Pictures excluded, return the lines below from the first through the line holding "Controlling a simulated".

• Data excerpt
========================================================================

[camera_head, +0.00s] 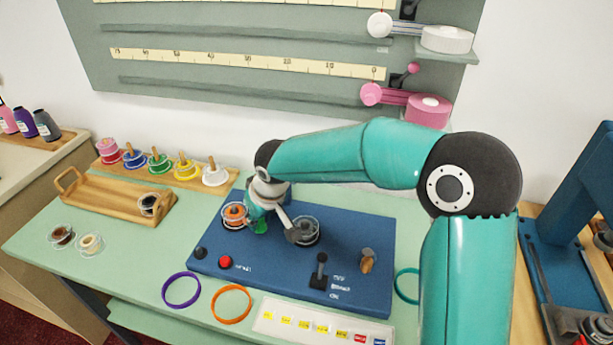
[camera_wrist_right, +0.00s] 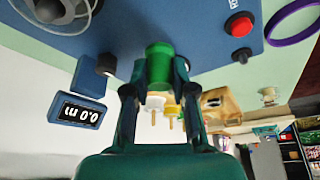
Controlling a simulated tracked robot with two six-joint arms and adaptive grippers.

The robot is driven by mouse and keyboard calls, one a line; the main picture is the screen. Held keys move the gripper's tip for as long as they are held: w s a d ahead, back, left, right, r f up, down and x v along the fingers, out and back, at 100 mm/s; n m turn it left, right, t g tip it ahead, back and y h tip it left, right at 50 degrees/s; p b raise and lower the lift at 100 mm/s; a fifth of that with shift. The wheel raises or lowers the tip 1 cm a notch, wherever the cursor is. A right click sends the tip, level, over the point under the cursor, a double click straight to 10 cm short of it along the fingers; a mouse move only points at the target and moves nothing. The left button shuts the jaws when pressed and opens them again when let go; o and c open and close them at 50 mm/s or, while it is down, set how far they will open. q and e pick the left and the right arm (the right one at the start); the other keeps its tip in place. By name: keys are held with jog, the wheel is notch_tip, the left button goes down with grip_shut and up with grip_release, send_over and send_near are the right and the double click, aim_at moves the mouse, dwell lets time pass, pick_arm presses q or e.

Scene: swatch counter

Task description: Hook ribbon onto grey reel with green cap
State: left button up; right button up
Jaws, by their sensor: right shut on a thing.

========================================================================

• Answer for this exercise
[camera_head, +0.00s] 
[camera_wrist_right, +0.00s] 
Controlling a simulated tracked robot with two six-joint arms and adaptive grippers.

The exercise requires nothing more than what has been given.